┌──

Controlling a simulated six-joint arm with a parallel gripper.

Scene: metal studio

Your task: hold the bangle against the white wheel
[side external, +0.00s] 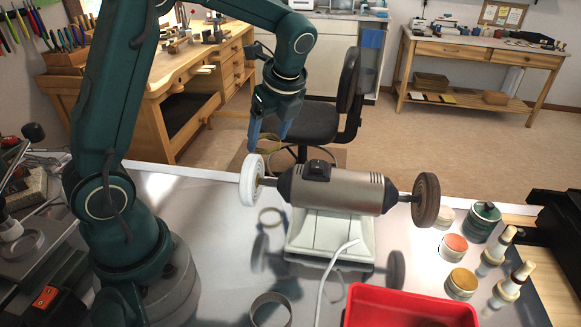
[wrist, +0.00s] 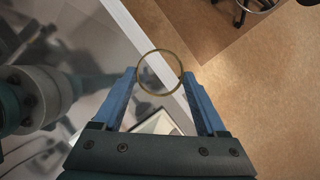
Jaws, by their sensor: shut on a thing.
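My gripper (side external: 268,136) points down with blue fingers just above and behind the white wheel (side external: 251,180). The wheel sits at the left end of the grey bench polisher (side external: 335,187). In the wrist view my gripper (wrist: 160,76) is shut on a thin brass-coloured bangle (wrist: 160,93), held between the fingertips with its round opening facing the camera. In the side view the bangle (side external: 269,144) shows partly behind the fingers, close to the wheel's top. I cannot tell whether it touches. The white wheel cannot be made out in the wrist view.
A dark wheel (side external: 426,201) is on the polisher's right end. A red bin (side external: 405,306), tins (side external: 462,283) and bottles stand at right. A chair (side external: 309,120) stands behind.

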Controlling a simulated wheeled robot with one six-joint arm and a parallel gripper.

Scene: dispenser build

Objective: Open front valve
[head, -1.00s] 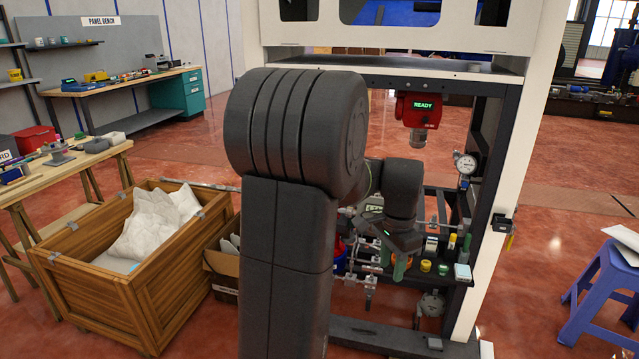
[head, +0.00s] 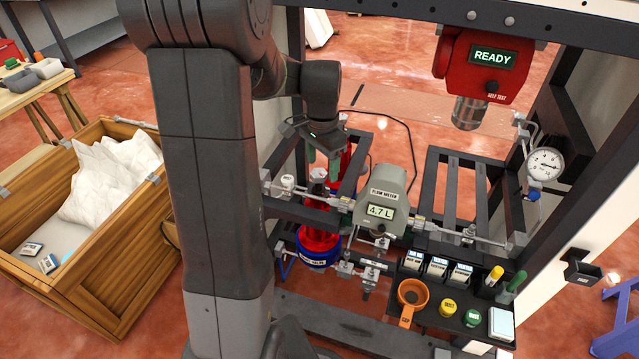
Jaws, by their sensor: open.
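No part is clearly readable as the front valve. A red fitting (head: 318,238) sits in a blue collar (head: 318,257) at the lower left of the frame; the collar's small label is too small to read surely. Small metal fittings (head: 346,268) sit on the pipework just right of it. My gripper (head: 322,160) hangs pointing down above the red fitting, left of the flow meter.
The flow meter (head: 380,196) reads 4.7 L. A red READY unit (head: 483,66) hangs at upper right, with a pressure gauge (head: 545,165) below it. A shelf (head: 430,318) holds an orange cup (head: 411,296) and small containers. A wooden crate (head: 110,255) stands left.

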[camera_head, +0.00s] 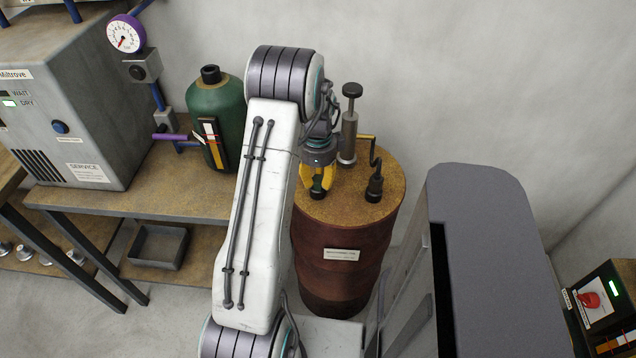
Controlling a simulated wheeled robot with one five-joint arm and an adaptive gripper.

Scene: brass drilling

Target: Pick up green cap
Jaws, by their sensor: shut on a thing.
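My gripper (318,182) hangs over the left part of the top of a rusty brown drum (340,250). Its yellow fingers are shut on a small dark greenish thing, the green cap (318,187). The fingers hide most of the cap, and its shape is hard to make out. The gripper is low over the drum top. I cannot tell whether the cap touches the top or is held just above it.
A hand pump (349,135) with a black knob stands on the drum behind the gripper, with a crank handle (375,185) to the right. A green tank (213,120), a gauge (126,36) and a grey machine (80,100) stand on the bench at left.

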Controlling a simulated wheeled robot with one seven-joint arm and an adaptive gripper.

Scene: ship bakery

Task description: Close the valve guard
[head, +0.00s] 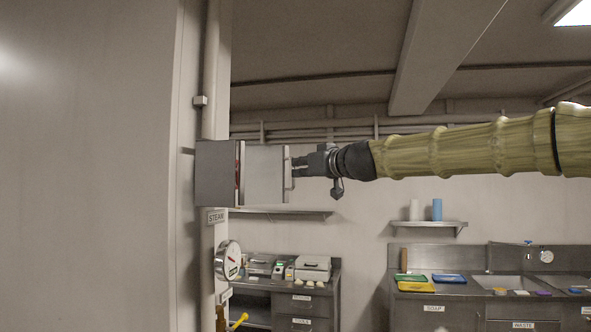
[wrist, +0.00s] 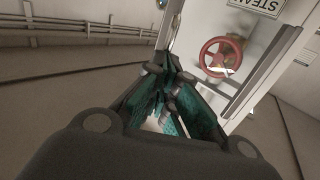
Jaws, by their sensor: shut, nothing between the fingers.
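The valve guard (head: 265,176) is a pale panel with an upright handle (head: 289,170) at its right edge. It stands swung out to the right of a grey box (head: 216,172) on the wall column, so it is open. The red valve wheel shows edge-on at the box's open side in the head view and face-on in the wrist view (wrist: 207,60). My gripper (head: 296,166) is shut and empty at the guard's handle edge. Its fingertips also show in the wrist view (wrist: 169,66). I cannot tell whether they touch the guard.
A STEAM label (head: 217,217) and a round gauge (head: 228,260) sit below the box. A wall shelf (head: 285,211) runs behind the guard. Counters with a scale and a sink (head: 497,283) stand at the back. A large pale wall fills the left.

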└──

▸ Task goal
Nothing but the lines from the one with "Jaws, by their sensor: open." through the one with "Target: Pick up green cap" should be copied, word for word. Pictures are left out.

▸ Full solution
Jaws, by their sensor: open.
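No part is clearly readable as the front valve. A red fitting (head: 318,238) sits in a blue collar (head: 318,257) at the lower left of the frame; the collar's small label is too small to read surely. Small metal fittings (head: 346,268) sit on the pipework just right of it. My gripper (head: 322,160) hangs pointing down above the red fitting, left of the flow meter.
The flow meter (head: 380,196) reads 4.7 L. A red READY unit (head: 483,66) hangs at upper right, with a pressure gauge (head: 545,165) below it. A shelf (head: 430,318) holds an orange cup (head: 411,296) and small containers. A wooden crate (head: 110,255) stands left.

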[camera_head, +0.00s] 
Controlling a simulated wheeled robot with one five-joint arm and an adaptive gripper.

Scene: brass drilling

Target: Pick up green cap

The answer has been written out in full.